Directions for this task
Quote the full listing word for word.

----------------------------------------

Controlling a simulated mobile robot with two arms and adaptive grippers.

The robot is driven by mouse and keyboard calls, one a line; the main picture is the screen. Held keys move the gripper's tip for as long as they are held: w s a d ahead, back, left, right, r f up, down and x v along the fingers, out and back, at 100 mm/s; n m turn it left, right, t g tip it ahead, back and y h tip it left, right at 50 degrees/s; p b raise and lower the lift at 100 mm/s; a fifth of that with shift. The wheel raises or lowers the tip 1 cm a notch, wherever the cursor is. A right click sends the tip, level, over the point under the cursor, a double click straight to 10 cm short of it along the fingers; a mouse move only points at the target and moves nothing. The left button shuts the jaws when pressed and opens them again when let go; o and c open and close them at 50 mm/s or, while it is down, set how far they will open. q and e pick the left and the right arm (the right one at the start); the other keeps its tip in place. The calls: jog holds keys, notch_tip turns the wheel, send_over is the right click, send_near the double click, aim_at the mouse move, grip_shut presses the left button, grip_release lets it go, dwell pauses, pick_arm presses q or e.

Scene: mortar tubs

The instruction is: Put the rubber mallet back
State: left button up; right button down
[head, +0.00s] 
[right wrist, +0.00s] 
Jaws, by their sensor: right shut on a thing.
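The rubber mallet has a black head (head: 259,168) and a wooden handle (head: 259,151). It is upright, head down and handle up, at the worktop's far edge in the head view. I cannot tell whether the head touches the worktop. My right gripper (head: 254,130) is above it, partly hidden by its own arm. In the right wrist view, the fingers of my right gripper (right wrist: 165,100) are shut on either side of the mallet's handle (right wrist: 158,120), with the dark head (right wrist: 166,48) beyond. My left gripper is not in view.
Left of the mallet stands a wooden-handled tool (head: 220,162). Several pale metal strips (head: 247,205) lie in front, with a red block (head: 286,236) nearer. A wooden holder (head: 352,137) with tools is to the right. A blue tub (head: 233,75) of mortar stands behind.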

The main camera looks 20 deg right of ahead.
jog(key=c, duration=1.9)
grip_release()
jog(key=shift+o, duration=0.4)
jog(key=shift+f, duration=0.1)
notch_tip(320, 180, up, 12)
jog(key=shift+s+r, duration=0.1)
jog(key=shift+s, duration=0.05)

----------------------------------------

Problem solution
Controlling a simulated mobile robot with two arms and adaptive grippers.

The robot is driven by mouse and keyboard calls, one a line; the main picture is the screen. Held keys move the gripper's tip for as long as they are held: w s a d ahead, back, left, right, r f up, down and x v along the fingers, out and back, at 100 mm/s; n m turn it left, right, t g tip it ahead, back and y h tip it left, right at 50 degrees/s; p b raise and lower the lift at 100 mm/s; a fifth of that with shift. The wheel raises or lowers the tip 1 cm a notch, wherever the cursor is. A right click sends the tip, level, over the point under the cursor, a double click straight to 10 cm short of it along the fingers; a mouse move only points at the target and moves nothing. The left button shuts the jaws when pressed and opens them again when let go; o and c open and close them at 50 mm/s or, while it is down, set how far they will open. q and e pick the left and the right arm (the right one at the start); the other keeps its tip in place. The calls: jog holds keys, notch_tip turns the wheel, send_over is the right click, send_near the double click, aim_at the mouse move, grip_shut presses the left button, grip_release lets it go, dwell pauses, pick_arm presses q or e.

Scene: mortar tubs

The instruction is: Put the rubber mallet back
State: left button up; right button down
[head, +0.00s] 
[right wrist, +0.00s] 
Jaws, by their sensor: right shut on a thing.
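The rubber mallet has a black head (head: 259,168) and a wooden handle (head: 259,151). It is upright, head down and handle up, at the worktop's far edge in the head view. I cannot tell whether the head touches the worktop. My right gripper (head: 254,130) is above it, partly hidden by its own arm. In the right wrist view, the fingers of my right gripper (right wrist: 165,100) are shut on either side of the mallet's handle (right wrist: 158,120), with the dark head (right wrist: 166,48) beyond. My left gripper is not in view.
Left of the mallet stands a wooden-handled tool (head: 220,162). Several pale metal strips (head: 247,205) lie in front, with a red block (head: 286,236) nearer. A wooden holder (head: 352,137) with tools is to the right. A blue tub (head: 233,75) of mortar stands behind.

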The main camera looks 20 deg right of ahead.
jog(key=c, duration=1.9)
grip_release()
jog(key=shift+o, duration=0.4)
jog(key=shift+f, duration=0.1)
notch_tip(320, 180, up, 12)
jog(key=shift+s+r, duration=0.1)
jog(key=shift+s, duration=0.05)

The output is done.